De fato, gerenciar terras não é visto como trabalho, nem viver de investimentos, a questão é trabalhar com as próprias mãos.  Agora, Mr. Mondrich não é o barão, ele é o pai do portador do título.  De resto, algo que já escrevi antes, gente como Benedict e Colin deveriam ter uma ocupação seja na política, no clero, na marinha ou exército, ou no Direito.  Filhos mais novos, via de regra, e não acho que papai Bridgerton, morto aos 38 anos, teve tempo de planejar seu testamento, herdavam quase nada.  Por isso mesmo, Colin, que não tem título, que herdará muito pouco, não seria um bom partido, muito pelo contrário.  

Voltando lá para Orgulho & Preconceito, o Coronel Fitzwilliam, primo do Mr. Darcy, é filho de conde, mas avisa que, por ser caçula, precisa casar bem, ele pode até sonhar com uma Elizabeth Bennet, mas ele precisa casar com uma moça que tenha um dote de muitas milhares de libras.  Sim, eu sei que o problema é do material original, a série não está se afastando dos livros aqui, Julia Quinn não se preocupou em pensar nessas coisas.

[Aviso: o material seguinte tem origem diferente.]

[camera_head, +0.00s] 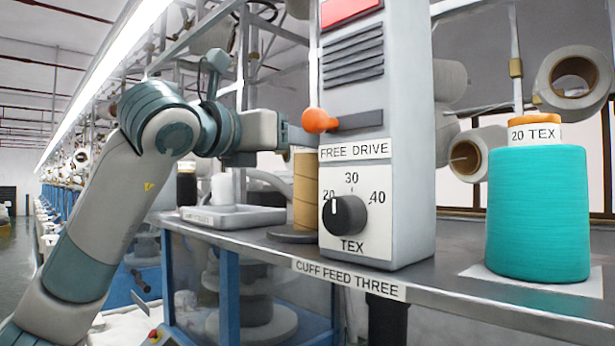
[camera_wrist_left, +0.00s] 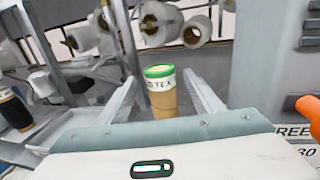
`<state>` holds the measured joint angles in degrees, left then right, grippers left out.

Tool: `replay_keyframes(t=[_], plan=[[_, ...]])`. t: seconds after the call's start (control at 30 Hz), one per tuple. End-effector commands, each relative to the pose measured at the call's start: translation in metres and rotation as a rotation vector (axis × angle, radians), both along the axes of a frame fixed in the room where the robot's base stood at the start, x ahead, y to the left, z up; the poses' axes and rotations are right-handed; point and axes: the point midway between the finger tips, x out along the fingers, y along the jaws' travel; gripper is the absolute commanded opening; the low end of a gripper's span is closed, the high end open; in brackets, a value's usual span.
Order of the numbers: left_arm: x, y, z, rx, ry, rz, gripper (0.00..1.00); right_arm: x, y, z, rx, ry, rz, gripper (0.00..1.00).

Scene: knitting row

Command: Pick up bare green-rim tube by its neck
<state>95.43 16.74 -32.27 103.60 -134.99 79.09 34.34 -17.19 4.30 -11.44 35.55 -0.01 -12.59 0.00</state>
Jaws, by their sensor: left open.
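The bare green-rim tube (camera_wrist_left: 162,103) is tan, with a green rim and a white label band partly reading TEX. It stands upright in the left wrist view. In the head view its tan body (camera_head: 305,190) stands on a dark round base, partly behind the control box; its rim is hidden there. My left gripper (camera_wrist_left: 160,75) is open, with one finger on each side of the tube's upper part in the wrist view. Gaps show on both sides; I cannot tell the depth. In the head view the left gripper (camera_head: 297,138) reaches in at the tube's top. My right gripper is not seen.
The grey control box (camera_head: 410,150) with dial and orange-knobbed lever (camera_head: 318,120) stands right beside the tube. A tray (camera_head: 235,217) with a white and a dark cone lies left. A teal yarn cone (camera_head: 538,215) stands right on the bench (camera_head: 455,285).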

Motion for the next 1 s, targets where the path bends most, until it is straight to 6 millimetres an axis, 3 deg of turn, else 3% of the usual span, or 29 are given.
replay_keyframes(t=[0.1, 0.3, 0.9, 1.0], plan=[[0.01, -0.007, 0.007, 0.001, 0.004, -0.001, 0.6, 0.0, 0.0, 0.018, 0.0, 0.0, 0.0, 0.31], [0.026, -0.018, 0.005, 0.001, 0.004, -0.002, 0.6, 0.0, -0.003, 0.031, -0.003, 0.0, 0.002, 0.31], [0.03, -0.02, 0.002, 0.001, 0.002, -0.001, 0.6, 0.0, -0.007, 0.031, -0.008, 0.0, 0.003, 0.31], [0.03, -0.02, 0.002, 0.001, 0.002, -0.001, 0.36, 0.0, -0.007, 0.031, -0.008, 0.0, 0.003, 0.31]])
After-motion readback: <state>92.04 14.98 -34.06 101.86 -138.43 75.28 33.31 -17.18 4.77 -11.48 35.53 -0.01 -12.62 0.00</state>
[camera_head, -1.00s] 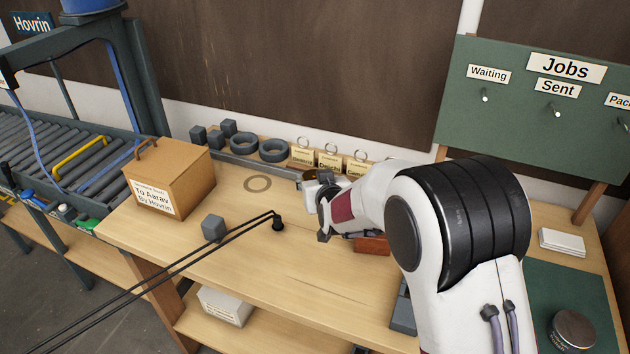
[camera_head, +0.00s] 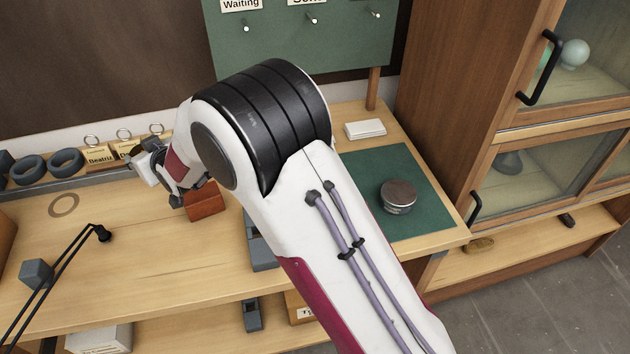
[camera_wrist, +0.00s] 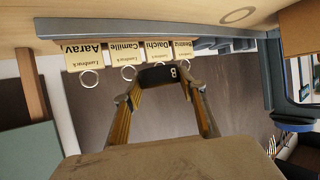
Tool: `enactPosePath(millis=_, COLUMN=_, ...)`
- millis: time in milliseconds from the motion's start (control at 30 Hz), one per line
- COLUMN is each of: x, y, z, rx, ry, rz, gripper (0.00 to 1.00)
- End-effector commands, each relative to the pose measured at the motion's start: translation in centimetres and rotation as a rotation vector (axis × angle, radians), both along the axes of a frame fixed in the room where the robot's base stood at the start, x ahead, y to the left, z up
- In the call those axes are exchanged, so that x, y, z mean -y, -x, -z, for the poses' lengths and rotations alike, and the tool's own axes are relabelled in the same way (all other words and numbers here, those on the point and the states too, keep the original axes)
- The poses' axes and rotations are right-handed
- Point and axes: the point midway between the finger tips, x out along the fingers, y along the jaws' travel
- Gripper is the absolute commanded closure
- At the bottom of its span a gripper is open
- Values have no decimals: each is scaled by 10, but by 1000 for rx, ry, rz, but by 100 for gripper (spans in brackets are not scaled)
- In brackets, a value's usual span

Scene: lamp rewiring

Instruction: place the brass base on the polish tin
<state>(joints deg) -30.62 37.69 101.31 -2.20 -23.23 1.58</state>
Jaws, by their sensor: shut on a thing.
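The polish tin (camera_head: 397,198), round with a grey-brown lid, sits on the green mat (camera_head: 432,212) at the right of the bench. My gripper (camera_head: 152,166) is far to its left, over the back of the bench near the name tags. In the wrist view my gripper (camera_wrist: 162,90) has its two fingers closed on a dark piece with a light B-like mark, which I take as the brass base (camera_wrist: 158,74). Most of the base is hidden, and its brass colour does not show clearly. A blurred brown-grey surface fills the bottom of the wrist view.
A red-brown block (camera_head: 206,203) lies just below my gripper. Name tags with rings (camera_head: 99,155) and dark rings (camera_head: 66,162) line the back. White cards (camera_head: 365,129) lie behind the mat. A glass-fronted cabinet (camera_head: 480,120) stands right of the bench. The mat around the tin is clear.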

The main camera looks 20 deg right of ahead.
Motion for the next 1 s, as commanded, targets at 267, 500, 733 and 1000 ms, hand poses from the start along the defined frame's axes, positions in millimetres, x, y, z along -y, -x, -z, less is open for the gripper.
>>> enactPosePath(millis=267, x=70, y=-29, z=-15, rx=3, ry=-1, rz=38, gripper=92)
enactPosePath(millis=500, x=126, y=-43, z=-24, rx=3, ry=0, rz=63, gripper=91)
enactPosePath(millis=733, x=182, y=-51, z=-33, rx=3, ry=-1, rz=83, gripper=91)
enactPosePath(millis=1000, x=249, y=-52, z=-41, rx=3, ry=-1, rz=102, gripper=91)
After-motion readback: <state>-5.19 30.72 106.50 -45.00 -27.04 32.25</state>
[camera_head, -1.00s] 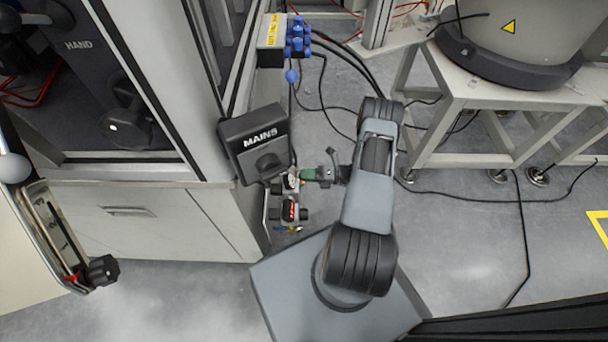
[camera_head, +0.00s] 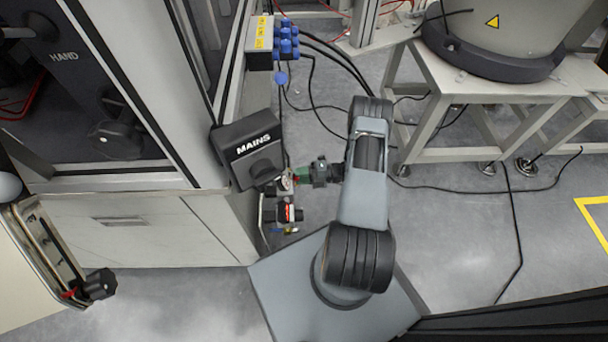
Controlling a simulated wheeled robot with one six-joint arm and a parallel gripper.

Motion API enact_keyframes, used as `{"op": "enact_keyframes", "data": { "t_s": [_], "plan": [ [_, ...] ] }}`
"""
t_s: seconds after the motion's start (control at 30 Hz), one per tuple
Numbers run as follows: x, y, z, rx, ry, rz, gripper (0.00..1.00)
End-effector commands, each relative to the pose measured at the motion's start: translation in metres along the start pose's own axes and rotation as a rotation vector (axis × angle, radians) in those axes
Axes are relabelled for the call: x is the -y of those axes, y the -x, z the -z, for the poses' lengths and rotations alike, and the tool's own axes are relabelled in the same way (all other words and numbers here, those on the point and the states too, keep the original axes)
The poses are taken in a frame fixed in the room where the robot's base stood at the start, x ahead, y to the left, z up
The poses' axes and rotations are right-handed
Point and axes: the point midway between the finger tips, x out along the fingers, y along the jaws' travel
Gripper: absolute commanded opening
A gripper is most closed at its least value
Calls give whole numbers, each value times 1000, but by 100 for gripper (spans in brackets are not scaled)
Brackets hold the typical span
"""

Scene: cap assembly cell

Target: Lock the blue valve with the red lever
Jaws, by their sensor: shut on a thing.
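My gripper (camera_head: 297,176) is at the end of my arm, just right of and below the dark MAINS switch box, at the upper of two small valve fittings. A green part shows at its tip, and a small red bit, which looks like the red lever (camera_head: 289,186), shows beside it. The jaws are shut at that spot, but the fingers and their hold are too small to see clearly. The upper fitting (camera_head: 283,184) is partly hidden by the gripper. The lower fitting (camera_head: 285,213) has a red part on top. I cannot make out a blue valve body.
The MAINS box (camera_head: 247,150) is on the cabinet corner (camera_head: 215,215), close to my gripper. Blue connectors (camera_head: 287,42) and hanging black cables are above. A metal stand (camera_head: 440,140) with a large drum is at right. Floor right of my arm is mostly clear.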

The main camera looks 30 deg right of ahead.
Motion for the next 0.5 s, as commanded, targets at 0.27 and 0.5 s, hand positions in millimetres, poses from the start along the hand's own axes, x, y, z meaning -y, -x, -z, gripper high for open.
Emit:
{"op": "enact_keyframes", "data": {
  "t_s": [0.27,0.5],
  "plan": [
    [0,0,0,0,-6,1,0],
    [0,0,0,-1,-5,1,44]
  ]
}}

Caminhando para o final, Eloise começa a se mostrar menos dura com Penelope, ainda que não queira dar o braço a torcer.  E ela se sente culpada, claro, pela indiscrição.  Francesca consegue, com a ajuda de Lady Danbury (Adjoa Andoh), virar o diamante da rainha aumentando seus prospectos de um excelente casamento.  Só que a moça, tímida e reservada, só quer um marido que a respeite e uma casa para chamar de sua.  Ela quer fugir das multidões e isso inclui famílias grandes, ainda que amadas.  Não sei qual o caminho que ela vai seguir até o fim da temporada.  E aparece o irmão de Lady Danbury, ele parece estar na série para balançar o coração de Lady (Violet) Bridgerton (Ruth Gemmell).

Acho que é isso. Não tivemos nem Anthony (Jonathan Bailey), nem Kate (Simone Ashley), neste episódio.  Que pena!  Falta um episódio desta primeira leva.  Continuo gostando de Bridgerton, adoro a Nicola Coughlan, mas esperamos tanto pela terceira temporada e eu esperava um pouco mais de cuidado da parte da produção com a coerência do roteiro.  Está um tanto aquém do que eles poderiam fazer.